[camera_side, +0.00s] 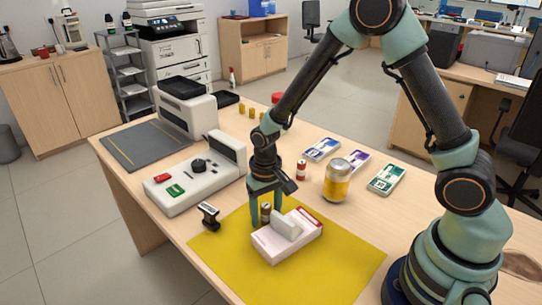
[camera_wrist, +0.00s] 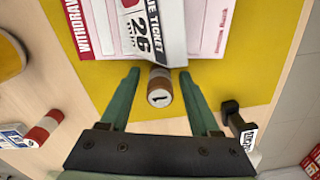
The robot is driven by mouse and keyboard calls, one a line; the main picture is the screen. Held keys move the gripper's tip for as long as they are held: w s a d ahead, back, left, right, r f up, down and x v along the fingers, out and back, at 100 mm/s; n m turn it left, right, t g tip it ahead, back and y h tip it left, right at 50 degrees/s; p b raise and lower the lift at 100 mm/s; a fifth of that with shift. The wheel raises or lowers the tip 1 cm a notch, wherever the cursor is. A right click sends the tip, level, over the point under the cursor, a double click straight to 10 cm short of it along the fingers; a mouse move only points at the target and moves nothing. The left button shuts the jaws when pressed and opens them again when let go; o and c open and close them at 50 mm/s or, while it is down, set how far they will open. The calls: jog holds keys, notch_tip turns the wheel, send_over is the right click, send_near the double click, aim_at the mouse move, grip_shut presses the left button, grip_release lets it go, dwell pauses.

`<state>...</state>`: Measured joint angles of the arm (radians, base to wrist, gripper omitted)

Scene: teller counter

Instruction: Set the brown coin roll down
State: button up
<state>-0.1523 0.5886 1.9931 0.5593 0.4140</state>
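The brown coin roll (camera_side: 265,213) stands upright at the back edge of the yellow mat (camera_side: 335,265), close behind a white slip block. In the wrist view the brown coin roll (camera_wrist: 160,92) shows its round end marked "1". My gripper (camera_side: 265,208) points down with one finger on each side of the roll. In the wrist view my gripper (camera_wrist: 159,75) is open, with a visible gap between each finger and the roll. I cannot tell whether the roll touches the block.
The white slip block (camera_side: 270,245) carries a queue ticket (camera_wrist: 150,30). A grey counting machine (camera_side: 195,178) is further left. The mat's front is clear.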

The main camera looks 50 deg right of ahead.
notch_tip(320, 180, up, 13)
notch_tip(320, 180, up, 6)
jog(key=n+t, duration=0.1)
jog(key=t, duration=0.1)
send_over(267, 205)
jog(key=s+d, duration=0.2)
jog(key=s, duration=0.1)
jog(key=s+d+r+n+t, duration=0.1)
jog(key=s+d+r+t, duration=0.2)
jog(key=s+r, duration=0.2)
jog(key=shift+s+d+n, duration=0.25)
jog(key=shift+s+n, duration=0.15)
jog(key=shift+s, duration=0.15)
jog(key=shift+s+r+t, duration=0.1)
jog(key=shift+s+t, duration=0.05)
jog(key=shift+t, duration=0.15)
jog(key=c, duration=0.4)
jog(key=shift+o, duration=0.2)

========================================

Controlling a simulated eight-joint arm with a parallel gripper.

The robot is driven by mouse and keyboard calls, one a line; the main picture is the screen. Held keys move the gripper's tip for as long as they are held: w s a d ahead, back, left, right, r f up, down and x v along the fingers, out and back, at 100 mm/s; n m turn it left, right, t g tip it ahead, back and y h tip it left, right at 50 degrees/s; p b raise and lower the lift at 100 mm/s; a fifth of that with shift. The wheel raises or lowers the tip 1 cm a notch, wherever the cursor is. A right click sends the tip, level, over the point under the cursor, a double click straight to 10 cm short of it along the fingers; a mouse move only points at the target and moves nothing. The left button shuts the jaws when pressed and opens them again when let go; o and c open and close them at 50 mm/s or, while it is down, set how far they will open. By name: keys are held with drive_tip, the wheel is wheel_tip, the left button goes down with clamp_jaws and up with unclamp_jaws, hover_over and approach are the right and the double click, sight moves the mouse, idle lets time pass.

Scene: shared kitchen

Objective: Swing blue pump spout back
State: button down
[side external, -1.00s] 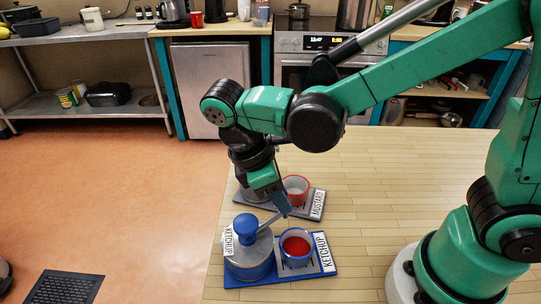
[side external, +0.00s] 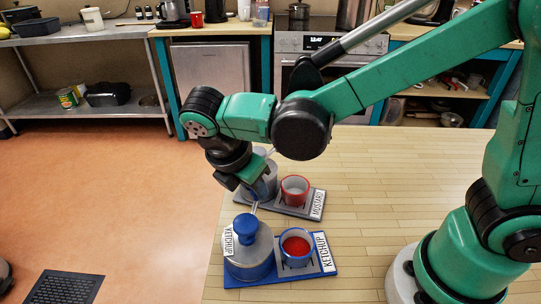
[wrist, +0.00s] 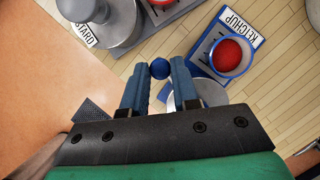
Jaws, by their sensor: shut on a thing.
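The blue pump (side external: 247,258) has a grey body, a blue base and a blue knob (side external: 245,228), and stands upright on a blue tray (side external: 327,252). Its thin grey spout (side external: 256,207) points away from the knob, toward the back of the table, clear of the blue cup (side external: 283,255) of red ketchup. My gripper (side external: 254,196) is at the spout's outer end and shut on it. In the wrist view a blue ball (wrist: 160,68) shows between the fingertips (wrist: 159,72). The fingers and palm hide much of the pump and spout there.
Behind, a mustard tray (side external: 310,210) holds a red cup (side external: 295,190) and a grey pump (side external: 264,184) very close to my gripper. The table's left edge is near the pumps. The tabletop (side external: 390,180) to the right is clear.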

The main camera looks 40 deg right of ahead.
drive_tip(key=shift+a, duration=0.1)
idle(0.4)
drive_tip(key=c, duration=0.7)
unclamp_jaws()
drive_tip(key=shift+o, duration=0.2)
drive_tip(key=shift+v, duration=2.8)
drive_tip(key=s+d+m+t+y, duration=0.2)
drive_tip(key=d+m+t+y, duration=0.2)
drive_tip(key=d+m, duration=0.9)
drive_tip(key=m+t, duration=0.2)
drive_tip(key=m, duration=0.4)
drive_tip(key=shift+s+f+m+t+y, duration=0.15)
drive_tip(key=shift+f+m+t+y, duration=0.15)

========================================

### [Task brief]
Among the records above, locate the line containing "Objective: Swing blue pump spout back" and the line containing "[wrist, +0.00s]", then transcribe exactly the lines starting at the first and ending at the second, with no pictures.

### [Final result]
Objective: Swing blue pump spout back
State: button down
[side external, -1.00s] 
[side external, +0.00s] 
[wrist, +0.00s] 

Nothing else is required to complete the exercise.